Of course, at Popeyes corporate, the high mucky-mucks were shamed into making nice-nice. They explained—and this is true—that they can’t be there to oversee every manager and every decision at every independent franchise. It’s like asking the Baseball commissioner to stop players from grabbing their nuts and spitting; he can only fine them after the fact. And heck, I can’t even get the Rabbinical council to stop doing it.

More importantly, Popeyes apologized to Holcomb, offered her her job back AND $2,000 in lost wages . . . which is a small price to pay for the company to win back a smidgen of consumer respect. Too small. As of this writing, Holcomb was weighing her options, which no doubt include hiring a lawyer to sue Popeyes for $80,000 per nugget.

To be fair to Popeyes, this woman had apparently been warned a few times to make sure the cash registers weren’t bulging wider than Aretha Franklin’s stretch pants. So she may have been due for a dressing down or even a suspension for ignoring an important rule. But that was not the time. You don’t tell a person crawling out from under a desk after a California earthquake, “I told you not to put the stemware in the breakfront!”

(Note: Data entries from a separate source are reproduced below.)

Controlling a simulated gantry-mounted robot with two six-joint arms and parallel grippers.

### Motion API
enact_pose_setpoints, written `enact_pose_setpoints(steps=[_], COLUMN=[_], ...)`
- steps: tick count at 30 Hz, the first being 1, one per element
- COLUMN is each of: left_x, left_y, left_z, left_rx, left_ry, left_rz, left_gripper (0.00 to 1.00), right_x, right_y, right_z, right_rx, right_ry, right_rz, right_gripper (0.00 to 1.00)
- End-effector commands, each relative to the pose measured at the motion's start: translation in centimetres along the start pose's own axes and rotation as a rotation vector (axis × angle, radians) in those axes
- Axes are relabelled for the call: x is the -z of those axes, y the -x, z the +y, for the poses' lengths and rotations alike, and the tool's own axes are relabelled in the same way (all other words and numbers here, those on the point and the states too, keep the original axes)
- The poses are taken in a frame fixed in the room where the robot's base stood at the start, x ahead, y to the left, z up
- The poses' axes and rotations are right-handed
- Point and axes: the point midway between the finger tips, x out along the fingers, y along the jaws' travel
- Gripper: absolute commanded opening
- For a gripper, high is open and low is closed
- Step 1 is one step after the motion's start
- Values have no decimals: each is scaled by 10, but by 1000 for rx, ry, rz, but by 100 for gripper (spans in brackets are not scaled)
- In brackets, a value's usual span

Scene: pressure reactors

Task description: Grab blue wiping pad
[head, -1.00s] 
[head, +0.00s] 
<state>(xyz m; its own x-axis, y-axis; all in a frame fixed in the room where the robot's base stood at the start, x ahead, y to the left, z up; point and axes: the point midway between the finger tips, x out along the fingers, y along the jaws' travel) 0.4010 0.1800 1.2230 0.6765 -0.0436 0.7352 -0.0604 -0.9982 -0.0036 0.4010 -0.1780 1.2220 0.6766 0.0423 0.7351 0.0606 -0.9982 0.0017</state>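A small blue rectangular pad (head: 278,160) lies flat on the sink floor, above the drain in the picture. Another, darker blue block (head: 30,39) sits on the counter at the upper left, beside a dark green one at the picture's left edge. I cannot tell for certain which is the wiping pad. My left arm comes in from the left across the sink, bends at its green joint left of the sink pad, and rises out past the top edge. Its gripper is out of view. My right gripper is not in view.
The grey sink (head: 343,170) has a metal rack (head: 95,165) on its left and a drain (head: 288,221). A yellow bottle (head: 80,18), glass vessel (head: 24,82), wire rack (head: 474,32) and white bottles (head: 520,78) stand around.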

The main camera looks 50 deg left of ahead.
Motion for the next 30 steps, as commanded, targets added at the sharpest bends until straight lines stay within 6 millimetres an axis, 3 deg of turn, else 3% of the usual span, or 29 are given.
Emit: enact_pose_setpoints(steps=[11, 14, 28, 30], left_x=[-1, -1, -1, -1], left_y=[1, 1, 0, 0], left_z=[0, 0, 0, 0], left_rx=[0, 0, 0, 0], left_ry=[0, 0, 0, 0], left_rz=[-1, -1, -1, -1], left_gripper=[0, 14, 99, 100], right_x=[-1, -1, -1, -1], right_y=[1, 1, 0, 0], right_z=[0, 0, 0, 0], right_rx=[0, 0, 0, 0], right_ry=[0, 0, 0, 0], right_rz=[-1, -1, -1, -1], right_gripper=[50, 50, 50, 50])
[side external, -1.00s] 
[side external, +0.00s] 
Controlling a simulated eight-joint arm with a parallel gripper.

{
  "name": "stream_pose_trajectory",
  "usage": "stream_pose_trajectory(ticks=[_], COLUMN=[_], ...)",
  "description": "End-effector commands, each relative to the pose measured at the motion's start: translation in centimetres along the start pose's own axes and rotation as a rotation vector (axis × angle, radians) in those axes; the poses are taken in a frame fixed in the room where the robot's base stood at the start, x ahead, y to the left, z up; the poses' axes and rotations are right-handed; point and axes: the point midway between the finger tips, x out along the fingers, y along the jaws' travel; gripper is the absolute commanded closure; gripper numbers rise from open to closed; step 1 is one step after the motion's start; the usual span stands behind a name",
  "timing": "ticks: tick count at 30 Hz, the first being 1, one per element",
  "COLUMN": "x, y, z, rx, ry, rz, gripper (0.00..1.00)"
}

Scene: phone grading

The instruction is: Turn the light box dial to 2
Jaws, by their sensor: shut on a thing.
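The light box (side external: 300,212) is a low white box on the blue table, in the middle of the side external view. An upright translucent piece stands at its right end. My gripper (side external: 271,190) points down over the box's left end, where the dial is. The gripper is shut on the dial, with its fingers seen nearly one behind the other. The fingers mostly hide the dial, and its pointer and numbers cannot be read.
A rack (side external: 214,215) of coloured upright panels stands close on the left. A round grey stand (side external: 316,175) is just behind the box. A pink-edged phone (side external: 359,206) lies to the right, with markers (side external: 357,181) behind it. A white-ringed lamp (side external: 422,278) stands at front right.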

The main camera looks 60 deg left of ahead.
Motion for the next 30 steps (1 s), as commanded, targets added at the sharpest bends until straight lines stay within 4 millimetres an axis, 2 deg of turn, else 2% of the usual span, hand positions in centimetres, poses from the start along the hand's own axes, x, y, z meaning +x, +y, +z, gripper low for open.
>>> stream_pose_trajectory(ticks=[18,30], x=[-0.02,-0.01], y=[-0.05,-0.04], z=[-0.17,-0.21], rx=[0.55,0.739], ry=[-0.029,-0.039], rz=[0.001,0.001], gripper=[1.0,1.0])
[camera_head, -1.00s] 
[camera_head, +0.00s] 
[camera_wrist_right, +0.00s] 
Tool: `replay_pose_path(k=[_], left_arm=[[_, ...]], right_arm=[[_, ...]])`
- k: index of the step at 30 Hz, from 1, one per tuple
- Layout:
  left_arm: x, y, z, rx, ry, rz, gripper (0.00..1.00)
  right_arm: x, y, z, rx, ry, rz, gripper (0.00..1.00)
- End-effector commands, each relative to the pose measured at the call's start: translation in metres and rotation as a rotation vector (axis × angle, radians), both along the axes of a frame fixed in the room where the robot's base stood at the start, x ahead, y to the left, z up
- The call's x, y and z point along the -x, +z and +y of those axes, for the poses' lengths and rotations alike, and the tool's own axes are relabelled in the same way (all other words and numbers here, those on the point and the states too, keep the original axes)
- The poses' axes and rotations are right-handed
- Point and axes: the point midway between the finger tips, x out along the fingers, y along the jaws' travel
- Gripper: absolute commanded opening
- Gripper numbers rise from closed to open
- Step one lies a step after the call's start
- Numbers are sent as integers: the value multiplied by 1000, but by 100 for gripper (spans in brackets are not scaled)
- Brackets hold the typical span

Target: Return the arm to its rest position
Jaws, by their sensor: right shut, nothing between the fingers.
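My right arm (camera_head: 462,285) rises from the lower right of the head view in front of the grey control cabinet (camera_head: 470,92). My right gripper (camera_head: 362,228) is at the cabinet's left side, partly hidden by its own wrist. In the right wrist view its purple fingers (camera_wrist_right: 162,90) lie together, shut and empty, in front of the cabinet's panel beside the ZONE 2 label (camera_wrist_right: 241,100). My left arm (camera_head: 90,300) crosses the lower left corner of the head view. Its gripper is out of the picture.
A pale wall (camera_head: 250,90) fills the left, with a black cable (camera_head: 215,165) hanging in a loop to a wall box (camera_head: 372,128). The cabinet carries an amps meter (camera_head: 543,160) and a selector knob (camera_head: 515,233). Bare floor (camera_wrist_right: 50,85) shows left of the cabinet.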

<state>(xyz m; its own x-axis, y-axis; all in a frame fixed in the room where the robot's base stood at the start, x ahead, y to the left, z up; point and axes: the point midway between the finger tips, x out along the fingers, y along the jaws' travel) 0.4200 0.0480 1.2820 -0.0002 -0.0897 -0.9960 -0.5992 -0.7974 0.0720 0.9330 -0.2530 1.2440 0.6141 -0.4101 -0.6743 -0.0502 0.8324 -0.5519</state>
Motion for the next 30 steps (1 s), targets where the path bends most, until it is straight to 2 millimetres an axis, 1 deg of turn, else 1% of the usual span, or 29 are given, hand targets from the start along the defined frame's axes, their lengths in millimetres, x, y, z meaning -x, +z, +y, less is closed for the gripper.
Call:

Like so many mega-businesses, Popeyes put profit before the proletariat. The truth of the matter is: If I was working in a store and someone came up to me with a gun, I would give them the register, the silverware, the carpeting and three of my best-looking daughters. And if I was managing a store where this happened, I would send the employees for counseling, give everyone a week off, and hire a big, shtarka security guard. I couldn’t pay him much, but he could have the leftover daughters. And if I was a thief hoping to rob the store, I’d move to Baltimore where everybody’s getting stuff for free! And if I was a customer hoping to eat Popeyes’ chicken, I’d look both ways, carry a gun, and double-check to see if there are any stray cats left in the neighborhood.

This has been a Rabbinical Reflection from Rabbi Sol Solomon, crossing the road with the proverbial chicken, to Temple Sons of Bitches in Great Neck, New York.